保育園の課題といえば、「待機児童の解消」「保育士不足」といった“量”的な問題が議論の対象となりがちだが、実際に園に通う子どもたちや保護者にとって重要なのは保育の“質”だ。この質を担保するために、保育士が大きな負担を抱えて乗り切っている現状がある。そんな保育士たちをサポートするために開発されたのが、保育園・幼稚園専用の業務支援システム「CoDMON(コドモン)」だ。
CoDMONの開発経緯や今後の展望について、運営会社であるスパインラボ代表取締役の小池義則氏に話を聞いた。また、保育園事業を展開するHITOWAキッズライフ運営推進部の池野奈美子氏、太陽の子要町保育園の園長である池田尚也氏に、CoDMONを実際に運用する上での使用感やメリットなどを聞いた。
CoDMONは、必要なサービスを必要な分だけ利用できる、SaaS型の保育園・幼稚園向けクラウドITシステムだ。2015年にサービスを開始し、導入園数は2000施設を超える。

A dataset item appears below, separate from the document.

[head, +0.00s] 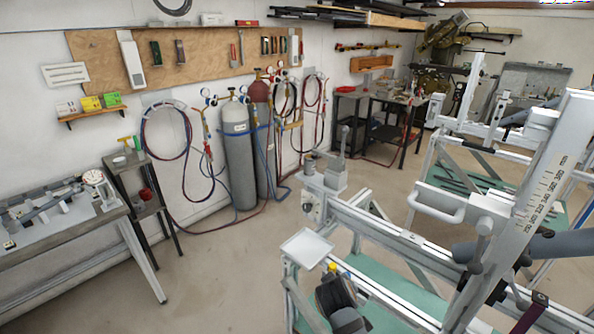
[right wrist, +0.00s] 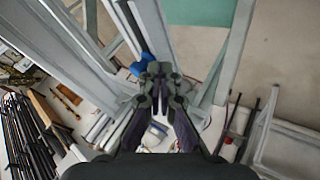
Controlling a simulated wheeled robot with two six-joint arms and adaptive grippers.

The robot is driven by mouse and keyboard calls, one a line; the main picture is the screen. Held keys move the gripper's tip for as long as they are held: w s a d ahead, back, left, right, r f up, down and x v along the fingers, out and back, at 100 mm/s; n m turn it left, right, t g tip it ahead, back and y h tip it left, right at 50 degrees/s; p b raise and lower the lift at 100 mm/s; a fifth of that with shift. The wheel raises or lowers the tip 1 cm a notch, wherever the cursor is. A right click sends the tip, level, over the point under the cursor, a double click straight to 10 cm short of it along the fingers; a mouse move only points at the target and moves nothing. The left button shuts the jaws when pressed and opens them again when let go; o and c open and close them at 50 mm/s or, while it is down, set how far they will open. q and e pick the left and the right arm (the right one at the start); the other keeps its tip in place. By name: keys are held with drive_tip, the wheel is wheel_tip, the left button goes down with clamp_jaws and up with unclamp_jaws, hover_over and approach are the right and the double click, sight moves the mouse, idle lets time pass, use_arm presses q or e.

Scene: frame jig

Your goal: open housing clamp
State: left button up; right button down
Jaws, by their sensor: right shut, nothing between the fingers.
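In the head view a grey upright lever (head: 344,139) stands on a metal block (head: 325,175) at the far end of the jig rail. It looks like a clamp, but I cannot tell for sure that it is the housing clamp. In the right wrist view my right gripper (right wrist: 160,72) has its fingertips together with nothing between them. A blue part (right wrist: 141,65) shows just beyond and left of the fingertips; I cannot tell whether they touch. I cannot make out the right fingertips in the head view. My left gripper is not in view.
The jig's long rail (head: 385,233) and a tilted post with a scale (head: 540,195) fill the right side. A workbench (head: 60,235) and gas cylinders (head: 238,150) stand at left and back. The floor between is clear.

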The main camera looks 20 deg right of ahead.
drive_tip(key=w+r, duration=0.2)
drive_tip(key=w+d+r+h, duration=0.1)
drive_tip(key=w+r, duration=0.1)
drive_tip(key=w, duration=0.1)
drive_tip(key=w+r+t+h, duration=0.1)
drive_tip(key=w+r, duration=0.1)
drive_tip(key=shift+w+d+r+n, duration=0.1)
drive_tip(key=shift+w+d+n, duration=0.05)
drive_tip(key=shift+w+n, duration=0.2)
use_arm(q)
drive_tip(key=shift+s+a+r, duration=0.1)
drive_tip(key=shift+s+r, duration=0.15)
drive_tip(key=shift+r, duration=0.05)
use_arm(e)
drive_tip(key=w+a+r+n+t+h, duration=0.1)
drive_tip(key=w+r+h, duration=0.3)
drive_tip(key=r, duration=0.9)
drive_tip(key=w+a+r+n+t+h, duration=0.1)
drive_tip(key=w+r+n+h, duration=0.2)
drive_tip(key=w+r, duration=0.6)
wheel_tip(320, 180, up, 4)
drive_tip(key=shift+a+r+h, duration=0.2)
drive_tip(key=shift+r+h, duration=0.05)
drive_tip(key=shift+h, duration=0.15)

料金は、連絡帳、欠席・遅刻受付、保護者専用アプリなどが入った基本機能が月額5000円。また、基本料金にオプションを追加する形で、登降園/勤怠管理機能を月額3000円、報告書/指導案作成機能を月額5000円、シフト作成機能を月額3000円で提供している。90%以上の施設が登降園/勤怠管理機能を利用しているという。
スパインラボの小池氏が初めに保育園事業のシステム開発を手がけたのは、とある保育園運営事業者からの受託がきっかけだった。対象の保育園は登降園の管理、帳票などをすべて手書きでしていたため、保育園を運営する本部は現場の状況を把握できず、サポートしようにもできないことが悩みだったという。小池氏はシステムを担当しているうちに、他の保育園にも同様のニーズがあるのではないかと感じ、自社プロダクトとしてCoDMONを2年をかけて開発し、2015年にリリースした。

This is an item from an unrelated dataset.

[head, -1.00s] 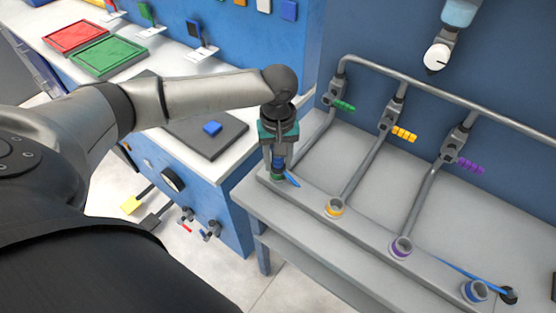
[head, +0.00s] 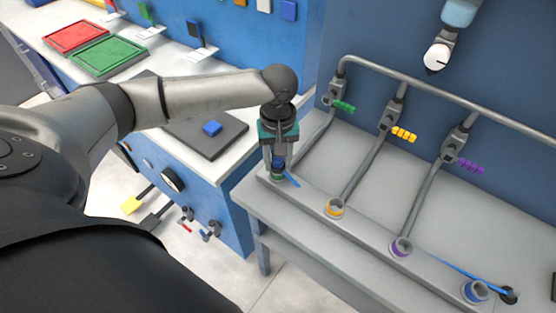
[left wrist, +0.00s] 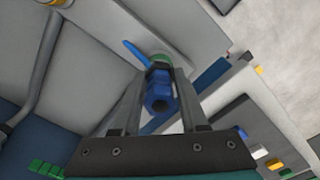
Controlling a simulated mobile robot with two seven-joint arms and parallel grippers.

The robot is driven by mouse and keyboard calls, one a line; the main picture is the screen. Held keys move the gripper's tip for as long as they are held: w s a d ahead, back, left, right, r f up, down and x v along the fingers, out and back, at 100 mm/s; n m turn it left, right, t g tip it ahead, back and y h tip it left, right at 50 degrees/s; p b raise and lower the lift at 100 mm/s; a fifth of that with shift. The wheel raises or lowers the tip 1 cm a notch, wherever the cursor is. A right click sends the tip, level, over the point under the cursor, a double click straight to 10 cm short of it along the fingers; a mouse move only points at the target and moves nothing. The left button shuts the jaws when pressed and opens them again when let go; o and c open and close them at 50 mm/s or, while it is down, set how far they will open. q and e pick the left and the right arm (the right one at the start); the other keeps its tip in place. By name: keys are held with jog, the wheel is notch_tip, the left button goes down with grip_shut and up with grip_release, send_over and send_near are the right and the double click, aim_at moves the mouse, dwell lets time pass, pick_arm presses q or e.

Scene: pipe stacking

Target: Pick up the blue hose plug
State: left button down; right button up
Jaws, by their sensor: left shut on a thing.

「保育の質に関する議論があまりなされていない」と、小池氏は保育園事業が関わる課題について述べる。「保育士は提出する書類が多く、園によっては持ち帰り残業も多いため、離職率が高い。現状では保育園が増えたところで、志のある保育士を採用し続けられるのか疑問だ。質の高い保育を目指すには、保育士のサポートを誰かがやらねばならない。それは自分たちのような民間事業者だと考えている」(小池氏)。
非効率な業務を効率化することによって、保育士が子どもとふれあう時間を増やし、心のゆとりを持てるようになることがCoDMONの立ち位置だと小池氏は語る。
「園児はさまざまな個性や特性を持っていて発達状況も異なるため、画一的な保育をするべきではない。発育環境や家庭環境もそれぞれ異なる。そのため、保育士は園児と触れあい、子どもそれぞれに合った対応をチームで議論しながら進めていく必要がある。ところが実際は、子どもが帰ると書類業務に追われてしまう。書類業務は本来保育を振り返ったり品質の高い保育計画を立てる目的で行っているはずなのに、作ることが目的になり、ただ仕上げて出す状態になっているような園も実態としては多い。それは大きな課題だと考えた」(小池氏)。